Upfront costs... then running costs (in the UK at least, it has to command a premium over other energy prices, to be profitable)... afterwards costs (in the UK no private company is on the hook for decommissioning their nuclear plants, the population will pick up that cost through taxes)...

But sure, nuclear is cheap if you ignore all those things.

We're already ignoring them all for coal plants, why not?

Which to we ignore for coal? Cost to build a new plant? Cost to run? The decommissioning costs? (Yes we ignore the externalities, and no I don't think we should burn coal. My point is Nuclear has yet to pay its way anywhere in the world, without heavy heavy govt support - far exceeding that given to renewables)

Some figures on running costs: Coal costs about £62 per MWh - (£31 for the coal and £31 for the CO2 premium we already charge the energy producers).

As a fossil fuel comparison, Gas costs about £114 per MWh.

Nuclear - Hinkley C will cost about £128 per MWh - but likely to be even higher when it comes online. And we will be on the hook for this price as long as it runs, no matter how cheap renewables are.

> As a fossil fuel comparison, Gas costs about £114 per MWh.

You're comparing the cost for coal as baseload to the cost for natural gas as a peaker plant. When using both for baseload, natural gas is cheaper than coal and emits less CO2.

Meanwhile renewables are cheaper than both until they represent enough of the grid that you have to contend with intermittency:

https://www.ourworldofenergy.com/images/electrical-power-gen...

Which doesn't happen until it gets close to being a majority of generation, and which most countries aren't at yet so can add more without incurring significant costs for firming.

In other words, the currently cheapest way to operate a power grid, if that's all you care about, is to have something like half renewables and half natural gas. Add some nuclear -- even just, don't remove any -- and CO2 goes down by a lot because then you're only using natural gas for peaking/firming instead of baseload, while still having costs in line with historical norms.

The obviously bad thing many places are doing is shutting down older power plants without building enough new capacity in anything else to meet existing demand, and then prices go up. But that's not because you're using e.g. solar instead of coal, it's because you're trying to use demand suppression through higher prices instead of coal. It's easy to get rid of coal as long as you actually build something else.

>Which to we ignore for coal? Cost to build a new plant? Cost to run? The decommissioning costs? (Yes we ignore the externalities, and no I don't think we should burn coal. My point is Nuclear has yet to pay its way anywhere in the world, without heavy heavy govt support - far exceeding that given to renewables)

Yes, all three. Building a nuke plant without the additional concern for outcome that we put on nuke would be relatively inexpensive.
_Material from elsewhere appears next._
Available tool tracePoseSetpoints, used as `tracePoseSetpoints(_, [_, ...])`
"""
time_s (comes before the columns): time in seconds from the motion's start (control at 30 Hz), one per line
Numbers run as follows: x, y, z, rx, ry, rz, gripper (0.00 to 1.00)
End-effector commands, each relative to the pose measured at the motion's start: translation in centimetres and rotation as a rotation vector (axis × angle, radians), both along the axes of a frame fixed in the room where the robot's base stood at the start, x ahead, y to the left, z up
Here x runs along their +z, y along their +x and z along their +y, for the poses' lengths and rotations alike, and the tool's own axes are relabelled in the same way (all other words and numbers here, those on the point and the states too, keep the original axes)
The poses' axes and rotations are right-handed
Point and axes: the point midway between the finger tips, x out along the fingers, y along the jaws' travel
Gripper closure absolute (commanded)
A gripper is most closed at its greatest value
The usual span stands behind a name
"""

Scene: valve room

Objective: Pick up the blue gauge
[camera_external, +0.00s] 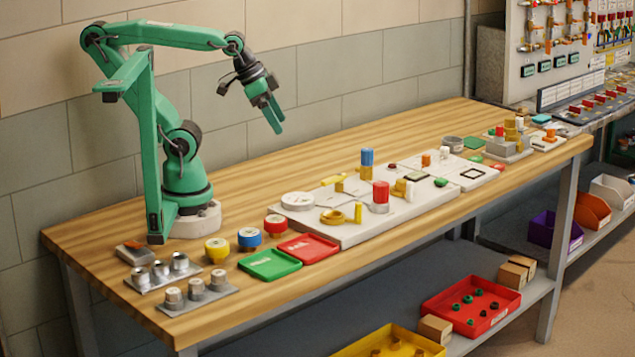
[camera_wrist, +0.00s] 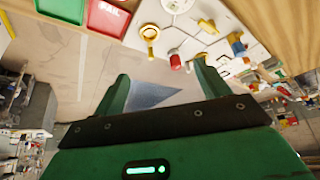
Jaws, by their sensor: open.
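The blue gauge (camera_external: 249,238) stands on the wooden bench near its front left. A yellow gauge (camera_external: 217,250) stands to its left and a red gauge (camera_external: 276,226) to its right, all in one row. I do not make out the blue gauge in the wrist view. My gripper (camera_external: 275,120) is open and empty, high above the bench and well away from the gauge. Its two green fingers (camera_wrist: 160,85) stand apart in the wrist view, with nothing between them.
A green tray (camera_external: 270,264) and a red tray (camera_external: 309,248) lie just in front of the gauges. Metal fittings on two plates (camera_external: 198,296) stand at the left. A pale board (camera_external: 340,232) with valve parts lies to the right. The bench's back strip is clear.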

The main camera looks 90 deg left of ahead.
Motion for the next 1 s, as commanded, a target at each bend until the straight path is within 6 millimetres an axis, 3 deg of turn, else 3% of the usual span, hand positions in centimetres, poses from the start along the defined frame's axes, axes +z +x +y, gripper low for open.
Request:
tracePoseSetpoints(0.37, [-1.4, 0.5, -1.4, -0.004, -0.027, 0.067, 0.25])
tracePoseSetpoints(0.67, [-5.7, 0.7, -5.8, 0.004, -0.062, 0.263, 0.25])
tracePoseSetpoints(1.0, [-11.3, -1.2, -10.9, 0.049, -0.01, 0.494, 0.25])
It's just concrete, pumps, and a turbine. It's a ismilar level of complexity to a coal plant. Same with running cost, same with decommissioning costs.
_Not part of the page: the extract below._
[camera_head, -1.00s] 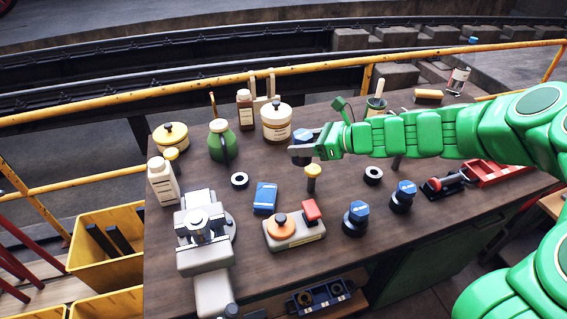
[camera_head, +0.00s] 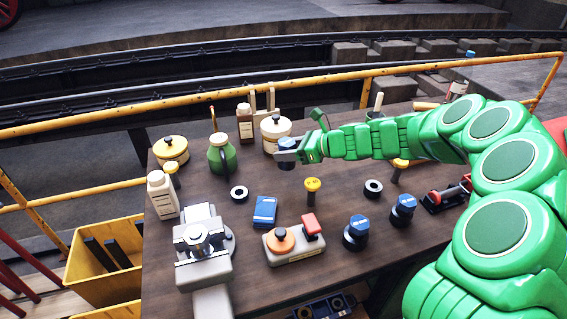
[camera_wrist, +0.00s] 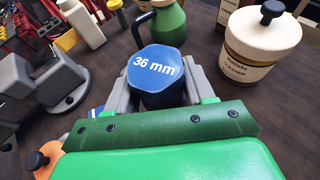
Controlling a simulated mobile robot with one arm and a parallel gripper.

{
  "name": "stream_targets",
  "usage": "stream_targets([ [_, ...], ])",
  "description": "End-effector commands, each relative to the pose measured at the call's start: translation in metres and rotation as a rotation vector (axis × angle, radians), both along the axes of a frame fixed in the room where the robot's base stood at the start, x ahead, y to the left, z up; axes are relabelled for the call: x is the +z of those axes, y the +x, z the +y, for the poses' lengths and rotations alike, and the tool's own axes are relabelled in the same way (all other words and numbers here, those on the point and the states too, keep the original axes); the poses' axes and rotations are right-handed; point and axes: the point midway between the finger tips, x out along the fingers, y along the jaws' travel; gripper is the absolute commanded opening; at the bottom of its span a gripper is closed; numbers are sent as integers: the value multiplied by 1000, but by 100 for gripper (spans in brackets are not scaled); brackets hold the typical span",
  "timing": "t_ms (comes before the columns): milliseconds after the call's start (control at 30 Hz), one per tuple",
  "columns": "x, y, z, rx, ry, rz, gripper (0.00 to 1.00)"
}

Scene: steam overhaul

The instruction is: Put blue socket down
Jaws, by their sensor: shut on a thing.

https://en.wikipedia.org/wiki/Kingston_Fossil_Plant_coal_fly...

Suppose we designed, operated, and budgeted every coal plant to make accidents like this a statistical impossibility. Not very unlikely, that's not the standard we hold nuke to. An impossiblity. Imagine what that would cost.

A nuke plant is concrete, pumps, fuel storage and (re)processing, a huge pressure vessel, some very complex moderator machinery, and some of the most complex industrial plant control on the planet.
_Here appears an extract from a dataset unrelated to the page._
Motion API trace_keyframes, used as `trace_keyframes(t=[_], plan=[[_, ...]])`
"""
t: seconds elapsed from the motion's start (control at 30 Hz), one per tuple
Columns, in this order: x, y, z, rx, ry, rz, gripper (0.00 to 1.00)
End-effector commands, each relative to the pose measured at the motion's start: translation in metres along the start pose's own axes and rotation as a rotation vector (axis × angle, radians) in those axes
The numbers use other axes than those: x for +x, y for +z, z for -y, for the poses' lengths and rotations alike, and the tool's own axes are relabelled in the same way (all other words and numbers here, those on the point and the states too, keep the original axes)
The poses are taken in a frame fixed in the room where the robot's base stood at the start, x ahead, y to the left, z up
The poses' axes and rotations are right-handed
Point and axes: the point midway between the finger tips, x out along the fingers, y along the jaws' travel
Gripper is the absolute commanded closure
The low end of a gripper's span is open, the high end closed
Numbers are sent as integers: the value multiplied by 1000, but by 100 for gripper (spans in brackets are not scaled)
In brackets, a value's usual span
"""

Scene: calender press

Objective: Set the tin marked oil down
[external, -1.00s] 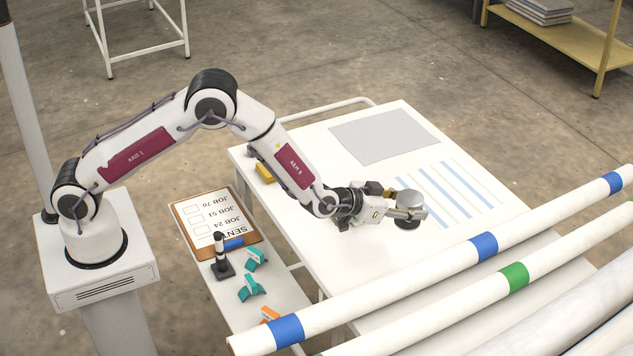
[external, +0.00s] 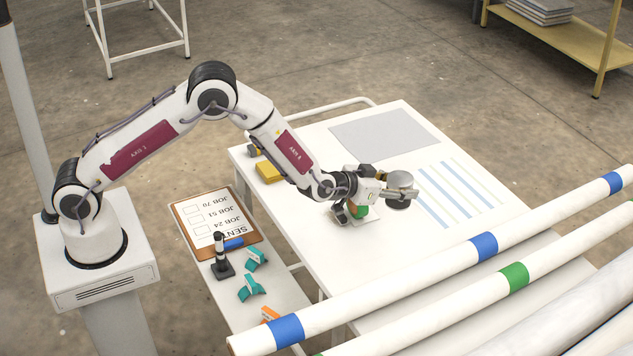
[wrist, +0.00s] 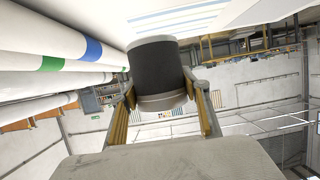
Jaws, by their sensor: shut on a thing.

Even if you ramped down the safety, it still wouldn't be cheap or simple.

"Fuel storage and reprocessing" isn't that much of the cost and a significant proportion of that is compliance costs and extreme safety measures. The pressure vessel is likewise a small minority of the cost.

Industrial control systems are fundamentally sensors, actuators and a computer. None of those is actually that expensive. Nobody should be paying a billion dollars for a valve.

Older reactors have somewhat high operating costs because they're so old, many of them were built more than half a century ago. Newer reactors often have higher costs because of the lack of scale. If you only build one or two of something you have to amortize the development costs over that many units, mistakes that require redoing work are being made for the first time, etc. Build more of them and the unit cost goes down.

Fuel storage and reprocessing isnt where vast majority of of the cost is for nuclear power, construction and decommissioning are.

These are what makes it cost 5x solar or wind.

> Coal is cheap

Only if you ignore all externalities including:

- environmental damage from mining (yes this exists for renewables too)

- global warming

- pollution on city infrastructure

- pollution on health

- the sunk costs causing higher transition costs when inevitably you transfer to renewables anyways.

>Only if you ignore all externalities

Not even then. Coal is dead, and gas killed it. The externalities are a distraction, coal plants are just straight-up uneconomic.

> Only if you ignore all externalities

Do not discount how easy that is to do. Your list is of costs not to any bottom line of a company with bean counters. Those external costs are out side the scope of their concerns. Your list of concerns would be something for C-suite types, but the pressure of stock prices again make the external costs easy to set aside.

Sure, but as a consumer you can also care about these things.

Sure, but there's only so many places to buy electricity from

Coal is teetering on the edge of economic viability. In the US, our coal-obsessed administration is now at the point of forcing coal power plants to remain operational against the wishes of their owners who want to shut them down as they’re no longer profitable.

If Israel can build an electrical grid connection to Greece then Ireland should have no problem building good connections with France and the UK.

They do have 3 already and they're building 3 more:

https://en.wikipedia.org/wiki/List_of_high-voltage_transmiss...

The new one going to France will probably have the most impact initially, the French love to sell their Nuke's surplus capacity. The new British ones by the time they're finished should have access to British's big wind energy generation, much of which will be online at that point.

Your link is from a disreputable source though. Their literal purpose is to gaslight people.